Он рассказывал о своих достижениях десятки раз, заставлять повторяться неприлично. Зная, что юбиляр не любит общих слов, все же пробую спровоцировать его на игру в «мысли о главном». Герой наш, отчаянный практик, моментально рушит заданный формат. Однако суть остается.
Прежде всего – о Театре
Почему я ушел с телевидения, и никогда меня не тянуло, например, в кино? Премьера в театре – катарсис, который искупает всё. Даже самый неудачный спектакль собирает на премьеру полный зал, полно цветов, если не у зрителей, то у родственников, овации, крики «Браво!» – и они искренни. Понимание сделанного придет завтра. Но сразу после премьеры, на банкете, когда все говорят друг другу – искренне! – неправду, а иногда и правду, есть момент счастья. Он оправдывает закулисную жизнь, полную тайных интриг, подсиживаний, сплетен, которые есть всюду, но в театре гипертрофированы. Я часто повторяю: театр – место, где играют. Точка. В театре нельзя с пафосом. Он губителен. Этому научила меня Эра Гарафовна Зиганшина. И еще сказала: «Сережа, в театре нельзя жить с зажатым позвоночником. Надо жить с расслабленным. С зажатым рискуешь получить в лучшем случае компрессионный перелом. А в худшем – останешься парализованным».
Да, забавная штука театр. Забавная.
О мировом театре сегодня
Не такой уж я эксперт… Но считаю, что все попытки создать театр без актера провалились. Мы привозили, кстати, спектакль, где местом действия становился организм артиста, – «Юлий Цезарь. Отрывки» Ромео Кастеллуччи. Актер читал монолог, а через нос ему внутрь была введена камера. Мы видели на экране, как его голосовые связки очень красиво распускаются, будто цветок. Но каждый эксперимент имеет свое место. Все это поняли. Для меня идеал режиссуры XXI века – творчество недавно ушедшего из жизни Эймунтаса Някрошюса. Это театр, где есть энергия режиссерской воли, которая состоит из сплава сценографии, музыки, образа, того, что словами не передать. Но прежде всего, конечно, грандиозной актерской игры. Такой, как, например, у Владаса Багдонаса, который, кстати, сегодня играет на нашей сцене.

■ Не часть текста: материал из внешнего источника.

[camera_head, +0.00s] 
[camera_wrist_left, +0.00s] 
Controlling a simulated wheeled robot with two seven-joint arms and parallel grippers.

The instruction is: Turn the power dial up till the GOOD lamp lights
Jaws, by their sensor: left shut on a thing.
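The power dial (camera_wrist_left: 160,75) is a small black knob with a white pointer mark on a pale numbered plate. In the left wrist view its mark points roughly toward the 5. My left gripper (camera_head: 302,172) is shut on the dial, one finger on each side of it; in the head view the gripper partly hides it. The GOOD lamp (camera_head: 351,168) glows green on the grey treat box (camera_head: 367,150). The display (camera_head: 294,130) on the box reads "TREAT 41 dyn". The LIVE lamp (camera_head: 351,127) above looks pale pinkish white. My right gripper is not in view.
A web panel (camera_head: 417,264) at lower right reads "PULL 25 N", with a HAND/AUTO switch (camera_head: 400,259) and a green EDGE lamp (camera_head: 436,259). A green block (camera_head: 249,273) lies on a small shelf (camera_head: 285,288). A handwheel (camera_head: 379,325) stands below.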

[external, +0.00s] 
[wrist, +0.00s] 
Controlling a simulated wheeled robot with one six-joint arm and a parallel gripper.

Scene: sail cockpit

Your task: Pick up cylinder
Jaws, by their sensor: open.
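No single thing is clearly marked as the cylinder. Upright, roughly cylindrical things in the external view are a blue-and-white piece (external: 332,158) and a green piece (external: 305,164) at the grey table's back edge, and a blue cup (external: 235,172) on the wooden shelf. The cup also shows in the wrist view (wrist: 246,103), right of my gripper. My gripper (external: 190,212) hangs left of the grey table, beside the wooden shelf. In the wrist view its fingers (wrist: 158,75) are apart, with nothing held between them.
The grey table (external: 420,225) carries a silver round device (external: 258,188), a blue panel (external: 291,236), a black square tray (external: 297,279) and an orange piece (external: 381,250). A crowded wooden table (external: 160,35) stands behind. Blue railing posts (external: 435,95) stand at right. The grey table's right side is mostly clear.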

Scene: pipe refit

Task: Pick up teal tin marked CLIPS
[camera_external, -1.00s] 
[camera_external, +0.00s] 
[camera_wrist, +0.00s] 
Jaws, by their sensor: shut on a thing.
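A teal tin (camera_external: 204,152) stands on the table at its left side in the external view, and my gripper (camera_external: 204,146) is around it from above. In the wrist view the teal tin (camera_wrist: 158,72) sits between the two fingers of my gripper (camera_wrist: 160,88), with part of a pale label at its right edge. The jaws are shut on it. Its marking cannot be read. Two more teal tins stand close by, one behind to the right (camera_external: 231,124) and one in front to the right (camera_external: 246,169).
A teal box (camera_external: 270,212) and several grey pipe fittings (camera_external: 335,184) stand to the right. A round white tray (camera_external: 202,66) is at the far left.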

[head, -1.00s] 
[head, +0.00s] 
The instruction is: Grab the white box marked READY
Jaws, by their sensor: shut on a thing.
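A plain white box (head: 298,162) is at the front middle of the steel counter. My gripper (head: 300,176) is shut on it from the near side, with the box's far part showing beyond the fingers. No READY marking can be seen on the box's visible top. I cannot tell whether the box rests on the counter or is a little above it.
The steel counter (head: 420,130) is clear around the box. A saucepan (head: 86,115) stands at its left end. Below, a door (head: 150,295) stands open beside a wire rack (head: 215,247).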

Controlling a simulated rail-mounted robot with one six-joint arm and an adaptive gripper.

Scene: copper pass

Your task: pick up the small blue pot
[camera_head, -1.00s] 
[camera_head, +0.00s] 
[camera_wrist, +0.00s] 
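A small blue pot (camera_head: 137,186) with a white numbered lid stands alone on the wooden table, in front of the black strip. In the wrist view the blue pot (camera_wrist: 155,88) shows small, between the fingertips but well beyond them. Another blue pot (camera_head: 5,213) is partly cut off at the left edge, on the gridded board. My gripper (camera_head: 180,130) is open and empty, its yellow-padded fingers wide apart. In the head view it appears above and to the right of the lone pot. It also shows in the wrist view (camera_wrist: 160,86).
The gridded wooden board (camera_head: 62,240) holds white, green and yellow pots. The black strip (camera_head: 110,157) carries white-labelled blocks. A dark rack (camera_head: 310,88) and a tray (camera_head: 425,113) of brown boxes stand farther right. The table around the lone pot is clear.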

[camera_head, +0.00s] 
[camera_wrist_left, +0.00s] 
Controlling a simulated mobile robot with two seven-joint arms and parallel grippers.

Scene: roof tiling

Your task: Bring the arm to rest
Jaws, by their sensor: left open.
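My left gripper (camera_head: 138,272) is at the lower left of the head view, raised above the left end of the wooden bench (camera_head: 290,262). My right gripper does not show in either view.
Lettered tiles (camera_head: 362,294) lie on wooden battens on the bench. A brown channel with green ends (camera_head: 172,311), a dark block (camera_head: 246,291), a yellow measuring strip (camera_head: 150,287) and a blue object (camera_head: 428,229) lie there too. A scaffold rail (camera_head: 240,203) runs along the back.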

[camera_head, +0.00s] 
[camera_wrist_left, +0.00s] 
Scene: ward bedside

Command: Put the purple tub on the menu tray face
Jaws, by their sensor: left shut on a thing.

И это мы видим во всех спектаклях европейского театра, которые привозим на фестиваль «Балтийский Дом», – работах Люка Персеваля, Томаса Остермайера, Иво ван Хове, Эльмо Нюганена, Кристофа Марталера, Кристиана Люпы. Да, режиссер предлагает разную природу чувств. Но все равно главный – актер. Я на таком театре воспитан.
О драматическом театре сегодня у нас
Совершенно согласен с Гетой Яновской: смотришь иные спектакли современных режиссеров по современной драматургии – и будто эти люди не знают, что были Шекспир, Островский, тем более Вампилов, Розов, Арбузов. Сегодня зачастую объявляются гениями режиссеры, чьи находки мы уже видели тридцать лет назад в капустниках Вадика Жука. В общем, я мало смотрю спектаклей в России. Мне уже неинтересно. Будто и не было, действительно, Товстоногова, Эфроса, Любимова, Фоменко. Наш театр сегодня, по-моему, мягко говоря, не на подъеме.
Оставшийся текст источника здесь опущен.